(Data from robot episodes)
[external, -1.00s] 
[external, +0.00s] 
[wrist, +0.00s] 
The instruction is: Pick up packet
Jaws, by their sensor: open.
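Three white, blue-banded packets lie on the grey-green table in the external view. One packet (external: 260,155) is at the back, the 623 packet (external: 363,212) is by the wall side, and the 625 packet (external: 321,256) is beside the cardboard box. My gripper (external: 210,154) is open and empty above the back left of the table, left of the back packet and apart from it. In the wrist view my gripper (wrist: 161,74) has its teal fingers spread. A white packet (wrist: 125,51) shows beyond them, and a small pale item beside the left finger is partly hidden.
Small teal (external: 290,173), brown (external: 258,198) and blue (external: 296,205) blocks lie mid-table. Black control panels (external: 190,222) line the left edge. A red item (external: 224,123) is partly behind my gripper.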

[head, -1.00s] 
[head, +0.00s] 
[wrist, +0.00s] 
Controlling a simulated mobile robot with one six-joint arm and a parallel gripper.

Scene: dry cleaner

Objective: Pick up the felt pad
==
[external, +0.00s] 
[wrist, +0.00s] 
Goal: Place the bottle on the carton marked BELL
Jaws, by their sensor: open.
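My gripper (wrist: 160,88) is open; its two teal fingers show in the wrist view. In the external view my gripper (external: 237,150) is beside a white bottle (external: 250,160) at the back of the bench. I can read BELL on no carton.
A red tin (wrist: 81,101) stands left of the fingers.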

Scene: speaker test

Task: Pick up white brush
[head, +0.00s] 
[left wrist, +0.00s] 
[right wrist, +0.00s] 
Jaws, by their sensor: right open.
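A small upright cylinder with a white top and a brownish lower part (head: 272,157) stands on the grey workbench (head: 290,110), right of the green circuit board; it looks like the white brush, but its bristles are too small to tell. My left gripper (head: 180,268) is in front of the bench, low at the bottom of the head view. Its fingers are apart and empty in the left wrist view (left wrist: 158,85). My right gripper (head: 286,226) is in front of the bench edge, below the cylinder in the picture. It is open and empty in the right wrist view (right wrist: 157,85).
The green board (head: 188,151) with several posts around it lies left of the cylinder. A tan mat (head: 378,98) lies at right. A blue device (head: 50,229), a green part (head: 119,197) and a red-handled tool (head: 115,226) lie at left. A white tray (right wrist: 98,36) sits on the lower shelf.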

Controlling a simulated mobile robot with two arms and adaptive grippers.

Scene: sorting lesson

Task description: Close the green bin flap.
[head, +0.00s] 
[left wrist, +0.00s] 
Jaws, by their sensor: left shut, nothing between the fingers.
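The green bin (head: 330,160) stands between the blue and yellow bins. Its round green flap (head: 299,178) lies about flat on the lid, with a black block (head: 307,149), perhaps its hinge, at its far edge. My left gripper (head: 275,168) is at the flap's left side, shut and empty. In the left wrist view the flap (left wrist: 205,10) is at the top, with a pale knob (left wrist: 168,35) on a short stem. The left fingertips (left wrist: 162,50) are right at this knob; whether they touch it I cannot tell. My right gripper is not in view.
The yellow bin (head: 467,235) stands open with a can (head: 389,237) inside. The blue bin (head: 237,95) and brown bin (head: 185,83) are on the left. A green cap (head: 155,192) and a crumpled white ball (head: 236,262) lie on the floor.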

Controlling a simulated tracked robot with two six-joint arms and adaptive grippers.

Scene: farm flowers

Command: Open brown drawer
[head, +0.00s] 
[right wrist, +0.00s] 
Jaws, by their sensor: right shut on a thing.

- EXERCISE
Search the records for the string "Scene" and return every line in which it occurs.

- WRITTEN REPLY
Scene: dry cleaner
Scene: speaker test
Scene: sorting lesson
Scene: farm flowers

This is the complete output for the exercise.